The month of May is most often associated with mental health month, but did you know that this month is also dedicated to foster care awareness? The month shines a light on the struggles foster care youth encounter while in the system, while also recognizing the need for a supportive system of care for children who are abused and neglected. The month also celebrates the tireless work of advocates, professionals, and foster parents, who dedicate their time and efforts to building brighter futures for these incredible youth. 

2024’s National Foster Care Month (NFCM) focuses on the importance of the best practices to support youth transitioning into adulthood.  Upon aging out of the system, former foster youth may find navigating the world as an independent adult daunting and overwhelming.  Almost 18,500 youth transition out of foster care each year. Aging out of a regulated, structured system may result in newfound, desired independence, but it may also result in encountering a new set of challenges, such as acquiring further access to education or healthcare. Many young adults who age out of the system are at risk of homelessness or unemployment. For many of these youth, they are completely on their own for the first time in their lives. 

Recognizing the issues that have plagued youth aging out of the system for years, NFCM’s 2024 theme is “Engaging Youth. Building Supports. Strengthening Opportunities.” The theme focuses on establishing and utilizing authentic and meaningful relationships as a support system. Many foster care children begin their time in the system with no peer or familial support. By helping them cultivate supportive relationships, they can form a network that they can rely on for help and advice into adulthood.

By serving as a CASA, many of our volunteers become an integral part of this network in which we are helping youth reach relational permanency—a form of consistent and dependable connection that lasts beyond the child’s time in foster care. Although the primary goal within child welfare is to reach legal permanency (such as reunification or adoption), relational permanency is crucial in helping youth overcome the challenge of aging out of the system.
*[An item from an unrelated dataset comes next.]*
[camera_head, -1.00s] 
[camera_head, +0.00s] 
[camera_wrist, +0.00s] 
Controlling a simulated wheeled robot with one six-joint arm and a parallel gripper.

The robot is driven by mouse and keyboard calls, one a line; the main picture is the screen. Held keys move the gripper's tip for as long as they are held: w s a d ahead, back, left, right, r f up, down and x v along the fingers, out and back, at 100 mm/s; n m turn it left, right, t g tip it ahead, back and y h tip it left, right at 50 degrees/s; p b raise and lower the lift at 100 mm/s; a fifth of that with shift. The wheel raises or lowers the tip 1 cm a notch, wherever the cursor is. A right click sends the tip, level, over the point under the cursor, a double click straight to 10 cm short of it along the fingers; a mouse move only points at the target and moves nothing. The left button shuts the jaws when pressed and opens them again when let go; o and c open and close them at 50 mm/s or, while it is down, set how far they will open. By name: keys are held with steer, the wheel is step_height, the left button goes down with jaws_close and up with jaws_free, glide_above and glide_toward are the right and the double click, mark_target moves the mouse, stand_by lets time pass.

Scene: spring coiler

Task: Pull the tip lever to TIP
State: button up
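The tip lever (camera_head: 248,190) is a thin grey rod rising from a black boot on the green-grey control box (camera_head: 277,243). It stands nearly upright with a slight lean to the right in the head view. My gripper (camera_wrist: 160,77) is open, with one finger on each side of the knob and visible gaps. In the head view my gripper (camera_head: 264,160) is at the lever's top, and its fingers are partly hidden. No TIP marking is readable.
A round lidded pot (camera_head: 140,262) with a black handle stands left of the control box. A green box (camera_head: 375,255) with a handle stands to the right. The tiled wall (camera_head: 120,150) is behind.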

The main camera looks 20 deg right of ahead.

Within the last four years, the narrative for many at-risk youth has changed. Data from the Adoption and Foster Care Analysis and Reporting System (AFCARS) tells us that the number of children in foster care has decreased for the fourth year in a row. The number of children aging out of foster care has also decreased. Each year, AFCARS releases data on the number of children in foster care, their reasons for entering care, and the manner of which they exited foster care. This data helps federal and state policymakers to create strategies to combat the negative effects of aging out of foster care. Although foster care youth continue to face challenges, the decrease in the number of children in foster care, and corresponding young adults aging out of foster care, indicates positive trends.  To continue to make impactful changes in foster care, we must support meaningful connections and aid in systemic change that can help foster youth lead successful and meaningful lives beyond the foster care system, well into adulthood.